[Data entries]
※ ※ ※
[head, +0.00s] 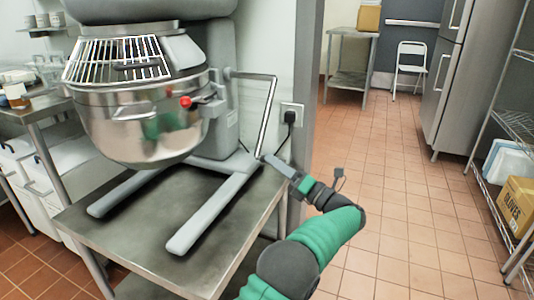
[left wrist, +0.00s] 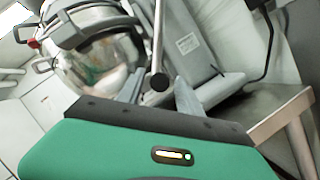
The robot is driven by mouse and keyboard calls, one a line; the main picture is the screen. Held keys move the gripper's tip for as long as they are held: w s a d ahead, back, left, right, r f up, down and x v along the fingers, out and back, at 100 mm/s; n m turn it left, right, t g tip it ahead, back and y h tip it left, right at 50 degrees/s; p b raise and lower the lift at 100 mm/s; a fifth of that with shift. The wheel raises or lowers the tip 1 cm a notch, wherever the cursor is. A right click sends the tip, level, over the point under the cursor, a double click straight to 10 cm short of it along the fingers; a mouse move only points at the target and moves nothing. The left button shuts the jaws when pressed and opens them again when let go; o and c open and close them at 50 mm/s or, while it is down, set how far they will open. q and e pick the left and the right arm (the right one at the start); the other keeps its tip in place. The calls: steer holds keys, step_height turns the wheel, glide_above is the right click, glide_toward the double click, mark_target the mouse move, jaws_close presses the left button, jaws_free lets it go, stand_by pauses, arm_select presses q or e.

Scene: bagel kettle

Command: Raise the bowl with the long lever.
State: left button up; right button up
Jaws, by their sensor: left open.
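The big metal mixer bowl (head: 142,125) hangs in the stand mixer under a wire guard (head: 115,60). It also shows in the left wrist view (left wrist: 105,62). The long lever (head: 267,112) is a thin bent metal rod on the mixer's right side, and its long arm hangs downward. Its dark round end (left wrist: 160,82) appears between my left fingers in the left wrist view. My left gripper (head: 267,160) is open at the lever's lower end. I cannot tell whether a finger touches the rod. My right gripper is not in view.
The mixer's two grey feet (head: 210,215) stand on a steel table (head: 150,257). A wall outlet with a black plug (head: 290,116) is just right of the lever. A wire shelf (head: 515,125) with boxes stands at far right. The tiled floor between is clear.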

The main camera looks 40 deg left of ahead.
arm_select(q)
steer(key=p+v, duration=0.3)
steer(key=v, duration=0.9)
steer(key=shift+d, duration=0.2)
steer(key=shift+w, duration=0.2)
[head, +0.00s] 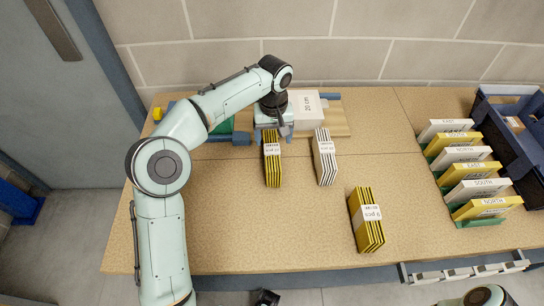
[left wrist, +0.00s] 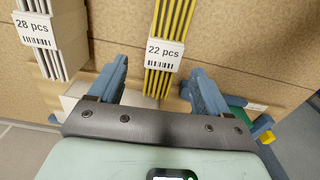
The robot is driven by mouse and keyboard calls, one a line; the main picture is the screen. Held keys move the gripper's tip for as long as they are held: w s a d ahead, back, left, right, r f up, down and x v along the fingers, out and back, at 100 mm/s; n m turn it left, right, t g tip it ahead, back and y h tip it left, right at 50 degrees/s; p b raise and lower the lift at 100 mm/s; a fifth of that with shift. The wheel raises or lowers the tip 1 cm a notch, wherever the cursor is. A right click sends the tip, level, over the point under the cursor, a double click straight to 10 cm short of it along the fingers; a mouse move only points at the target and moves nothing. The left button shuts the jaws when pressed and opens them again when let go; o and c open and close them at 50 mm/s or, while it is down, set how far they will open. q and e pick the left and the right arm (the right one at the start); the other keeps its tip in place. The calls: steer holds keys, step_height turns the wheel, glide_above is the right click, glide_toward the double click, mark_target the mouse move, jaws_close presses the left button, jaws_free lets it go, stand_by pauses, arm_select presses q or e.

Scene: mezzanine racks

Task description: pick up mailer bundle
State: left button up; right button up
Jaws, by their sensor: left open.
※ ※ ※
Look through the data and show every line containing "Scene".

Scene: bagel kettle
Scene: mezzanine racks

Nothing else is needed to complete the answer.